Using the listing below, output only the lines from the one that contains "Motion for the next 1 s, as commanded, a" through the one that contains "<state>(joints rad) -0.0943", inclusive, exactly as given and without images.

------

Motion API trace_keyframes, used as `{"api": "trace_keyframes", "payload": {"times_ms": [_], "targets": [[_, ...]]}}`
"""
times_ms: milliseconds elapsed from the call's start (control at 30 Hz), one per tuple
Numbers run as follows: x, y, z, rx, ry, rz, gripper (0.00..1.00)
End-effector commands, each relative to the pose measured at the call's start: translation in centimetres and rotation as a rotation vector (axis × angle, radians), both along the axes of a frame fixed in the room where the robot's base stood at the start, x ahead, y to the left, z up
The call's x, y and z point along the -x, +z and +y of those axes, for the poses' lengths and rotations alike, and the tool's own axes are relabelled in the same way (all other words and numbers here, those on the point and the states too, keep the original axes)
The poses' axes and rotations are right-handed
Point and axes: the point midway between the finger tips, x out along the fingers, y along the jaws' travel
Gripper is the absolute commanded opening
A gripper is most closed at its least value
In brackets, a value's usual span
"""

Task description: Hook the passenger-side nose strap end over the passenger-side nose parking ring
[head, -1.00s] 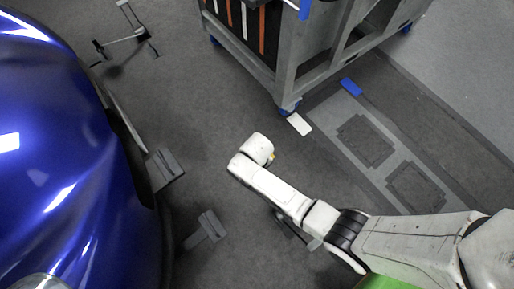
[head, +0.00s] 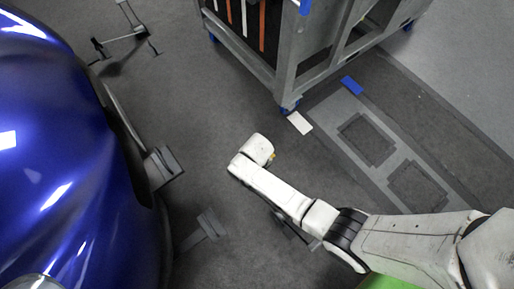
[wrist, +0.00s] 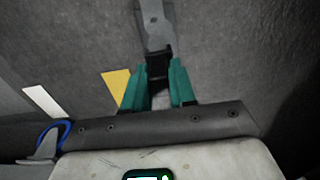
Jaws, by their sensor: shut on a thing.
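My gripper (wrist: 159,82) shows in the wrist view with its two green fingers shut on a small black piece (wrist: 159,66). A grey strap-like length (wrist: 155,24) runs from that piece to the top edge, so it looks like the strap end; its hook shape is hidden between the fingers. In the head view my arm reaches left across the floor, and its fingers and the held piece are hidden. I cannot pick out the parking ring in either view. A blue loop (wrist: 66,130) shows at the lower left of the wrist view; I cannot tell what it is.
A blue car (head: 70,160) fills the left side. Grey floor stands (head: 163,166) (head: 205,229) stand beside it, and a dark stand (head: 122,40) is farther back. A grey wheeled cart (head: 290,75) is at the top. Open floor lies between car and cart.

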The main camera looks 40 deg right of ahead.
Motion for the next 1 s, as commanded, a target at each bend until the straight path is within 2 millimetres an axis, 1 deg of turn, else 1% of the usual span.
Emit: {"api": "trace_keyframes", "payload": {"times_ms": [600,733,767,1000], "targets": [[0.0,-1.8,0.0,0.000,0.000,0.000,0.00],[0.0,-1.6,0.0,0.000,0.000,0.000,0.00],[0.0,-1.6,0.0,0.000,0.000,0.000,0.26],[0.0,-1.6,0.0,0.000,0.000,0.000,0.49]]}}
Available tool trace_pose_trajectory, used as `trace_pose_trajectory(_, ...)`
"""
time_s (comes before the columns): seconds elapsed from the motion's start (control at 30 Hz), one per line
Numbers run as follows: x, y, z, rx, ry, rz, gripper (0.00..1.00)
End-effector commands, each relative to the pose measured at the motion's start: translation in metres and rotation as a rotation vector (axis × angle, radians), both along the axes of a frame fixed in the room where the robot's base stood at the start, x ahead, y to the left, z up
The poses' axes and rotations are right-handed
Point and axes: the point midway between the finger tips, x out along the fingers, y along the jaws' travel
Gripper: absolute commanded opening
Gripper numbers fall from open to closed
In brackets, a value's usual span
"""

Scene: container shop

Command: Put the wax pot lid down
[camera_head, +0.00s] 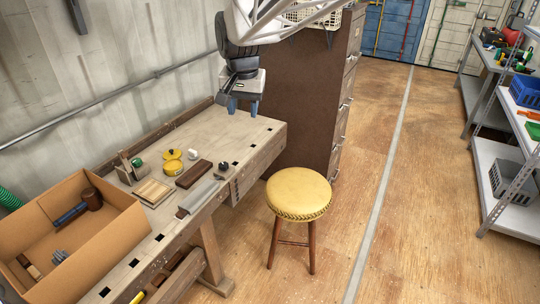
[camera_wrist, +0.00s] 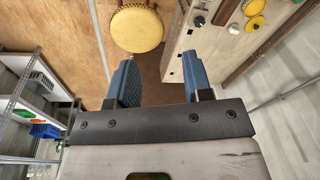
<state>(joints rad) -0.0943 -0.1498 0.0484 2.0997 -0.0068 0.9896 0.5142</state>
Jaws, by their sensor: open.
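The wax pot lid (camera_head: 172,154), a small yellow disc, lies on the workbench (camera_head: 232,140). It is just behind the round yellow wax pot (camera_head: 173,168), and the two look separate. In the wrist view the lid (camera_wrist: 255,23) and the pot (camera_wrist: 254,7) are small, at the top right. My gripper (camera_head: 243,106) is over the far end of the bench, to the right of the lid and well apart from it. In the wrist view its two blue fingers (camera_wrist: 159,76) are spread, with nothing between them.
On the bench are a small white item (camera_head: 193,154), a dark brown block (camera_head: 194,174), a grey tool (camera_head: 198,198), a wooden frame (camera_head: 153,192) and a cardboard box (camera_head: 100,245). A yellow stool (camera_head: 299,192) stands in front. The bench's far end is mostly clear.

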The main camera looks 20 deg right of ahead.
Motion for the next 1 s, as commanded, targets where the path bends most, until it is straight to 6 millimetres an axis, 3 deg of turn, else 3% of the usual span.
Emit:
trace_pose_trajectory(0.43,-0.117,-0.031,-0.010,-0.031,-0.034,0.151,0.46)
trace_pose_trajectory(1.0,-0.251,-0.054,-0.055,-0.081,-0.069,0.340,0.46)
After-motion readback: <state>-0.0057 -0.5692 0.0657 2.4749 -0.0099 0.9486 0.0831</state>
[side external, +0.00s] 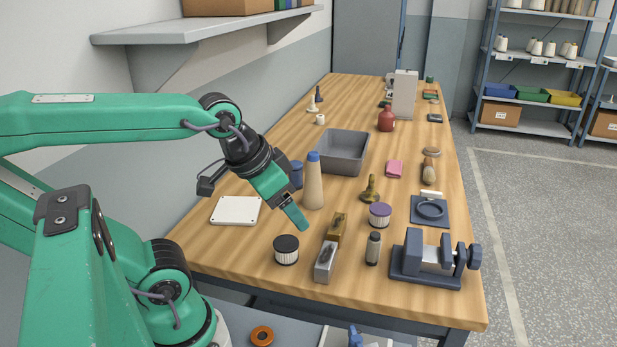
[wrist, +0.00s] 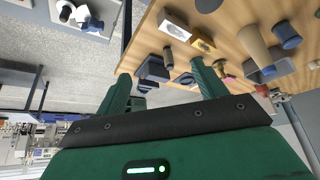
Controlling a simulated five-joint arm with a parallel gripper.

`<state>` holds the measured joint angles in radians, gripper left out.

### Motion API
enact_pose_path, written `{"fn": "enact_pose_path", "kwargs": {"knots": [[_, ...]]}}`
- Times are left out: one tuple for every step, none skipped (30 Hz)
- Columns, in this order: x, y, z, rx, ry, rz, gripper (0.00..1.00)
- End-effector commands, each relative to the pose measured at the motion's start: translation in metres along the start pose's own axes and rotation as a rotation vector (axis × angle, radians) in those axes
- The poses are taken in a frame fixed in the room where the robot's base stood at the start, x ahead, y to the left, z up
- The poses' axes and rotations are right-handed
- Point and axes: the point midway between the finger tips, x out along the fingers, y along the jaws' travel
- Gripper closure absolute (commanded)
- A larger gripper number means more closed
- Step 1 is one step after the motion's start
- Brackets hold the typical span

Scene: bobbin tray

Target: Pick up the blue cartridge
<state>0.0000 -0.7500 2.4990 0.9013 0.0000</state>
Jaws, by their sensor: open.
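The blue cartridge (side external: 297,172) stands on the bench just behind and left of a tan thread cone with a blue tip (side external: 313,185), which partly hides it in the side view. In the wrist view the blue cartridge (wrist: 286,35) is at the upper right, beside the cone. My gripper (side external: 300,222) is above the bench, on the near side of the cone, pointing down and to the right. In the wrist view its two fingers (wrist: 160,70) are apart with nothing held between them. The cartridge lies outside the fingers.
A black-capped cartridge (side external: 286,250), metal blocks (side external: 326,262), a purple-capped cartridge (side external: 380,216) and a vise (side external: 428,262) stand on the near bench. A grey bin (side external: 342,155) sits behind the cone. A white plate (side external: 236,211) lies left.

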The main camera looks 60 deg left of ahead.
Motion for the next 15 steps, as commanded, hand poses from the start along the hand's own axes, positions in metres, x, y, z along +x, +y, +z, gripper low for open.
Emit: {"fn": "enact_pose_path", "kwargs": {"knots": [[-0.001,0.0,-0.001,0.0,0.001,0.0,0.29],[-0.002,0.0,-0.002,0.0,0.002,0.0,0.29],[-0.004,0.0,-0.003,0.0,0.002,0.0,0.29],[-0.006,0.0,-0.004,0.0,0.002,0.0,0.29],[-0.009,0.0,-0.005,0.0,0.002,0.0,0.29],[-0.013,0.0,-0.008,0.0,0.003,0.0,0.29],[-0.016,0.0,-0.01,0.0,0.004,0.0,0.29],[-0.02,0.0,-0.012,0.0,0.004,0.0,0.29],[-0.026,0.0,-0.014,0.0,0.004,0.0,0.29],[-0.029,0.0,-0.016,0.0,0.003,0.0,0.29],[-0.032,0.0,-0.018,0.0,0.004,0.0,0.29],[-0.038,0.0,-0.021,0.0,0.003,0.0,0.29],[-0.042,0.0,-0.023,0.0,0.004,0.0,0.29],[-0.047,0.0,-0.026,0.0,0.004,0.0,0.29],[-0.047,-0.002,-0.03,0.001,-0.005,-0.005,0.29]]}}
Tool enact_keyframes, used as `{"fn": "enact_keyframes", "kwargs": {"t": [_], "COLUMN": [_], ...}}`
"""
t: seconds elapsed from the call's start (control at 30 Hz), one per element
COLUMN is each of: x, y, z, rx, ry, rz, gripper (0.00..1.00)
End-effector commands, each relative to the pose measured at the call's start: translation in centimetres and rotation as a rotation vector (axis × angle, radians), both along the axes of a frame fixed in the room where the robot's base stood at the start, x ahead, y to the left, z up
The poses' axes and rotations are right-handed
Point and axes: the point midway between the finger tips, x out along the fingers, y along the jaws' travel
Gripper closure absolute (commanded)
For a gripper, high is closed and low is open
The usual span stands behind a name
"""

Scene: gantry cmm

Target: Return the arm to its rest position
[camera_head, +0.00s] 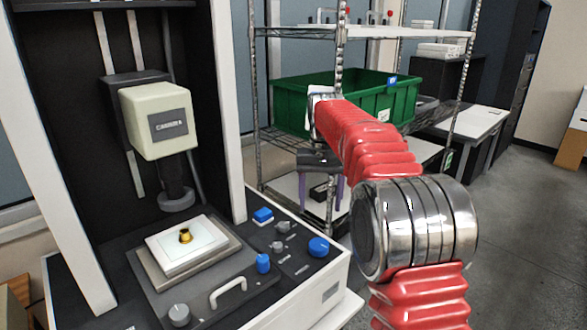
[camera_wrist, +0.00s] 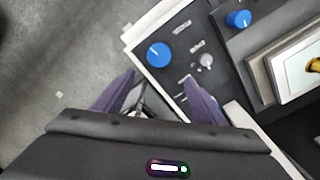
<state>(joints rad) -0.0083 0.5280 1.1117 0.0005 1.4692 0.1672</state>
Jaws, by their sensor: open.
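My gripper (camera_head: 320,198) hangs at the end of my red, ribbed arm in the head view, pointing down to the right of the measuring machine's control panel. Its dark body carries two purple fingers. They are spread apart and I see nothing held between them. In the wrist view my gripper (camera_wrist: 159,78) shows the same two fingers apart, near the panel's corner, with grey floor to the left. Whether the fingers touch anything is not clear, but they appear to be in free air.
The measuring machine's control panel (camera_head: 318,272) has blue knobs and a handle. A brass part (camera_head: 185,236) sits on its white plate (camera_head: 165,260). A wire shelf rack (camera_head: 455,100) with a green bin (camera_head: 290,98) stands behind my arm. Floor (camera_head: 530,230) at right is clear.

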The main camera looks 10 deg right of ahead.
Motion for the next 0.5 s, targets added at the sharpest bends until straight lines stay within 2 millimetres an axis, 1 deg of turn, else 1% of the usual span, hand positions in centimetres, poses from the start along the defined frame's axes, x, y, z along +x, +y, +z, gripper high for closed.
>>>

------

Task answer |
Motion for the next 1 s, as commanded, a target at each bend until the straight path is within 2 millimetres an axis, 1 deg of turn, else 1% of the usual span.
Emit: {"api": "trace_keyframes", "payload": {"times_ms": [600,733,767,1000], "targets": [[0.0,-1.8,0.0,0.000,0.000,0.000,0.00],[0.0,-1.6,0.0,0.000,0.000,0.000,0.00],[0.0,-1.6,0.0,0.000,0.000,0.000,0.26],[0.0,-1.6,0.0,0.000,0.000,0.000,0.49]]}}
Available tool trace_pose_trajectory, used as `trace_pose_trajectory(_, ...)`
"""
time_s (comes before the columns): seconds elapsed from the motion's start (control at 30 Hz), one per line
Numbers run as follows: x, y, z, rx, ry, rz, gripper (0.00..1.00)
End-effector commands, each relative to the pose measured at the motion's start: translation in metres and rotation as a rotation vector (axis × angle, radians), both along the axes of a frame fixed in the room where the robot's base stood at the start, x ahead, y to the left, z up
The poses' axes and rotations are right-handed
Point and axes: the point midway between the finger tips, x out along the fingers, y along the jaws' travel
Gripper: absolute commanded opening
Gripper numbers fall from open to closed
In brackets, a value's usual span
"""

Scene: container shop

Command: Put the wax pot lid down
[camera_head, +0.00s] 
[camera_wrist, +0.00s] 
<state>(joints rad) -0.0943 -0.1498 0.0484 2.0997 -0.0068 0.9896 0.5142</state>

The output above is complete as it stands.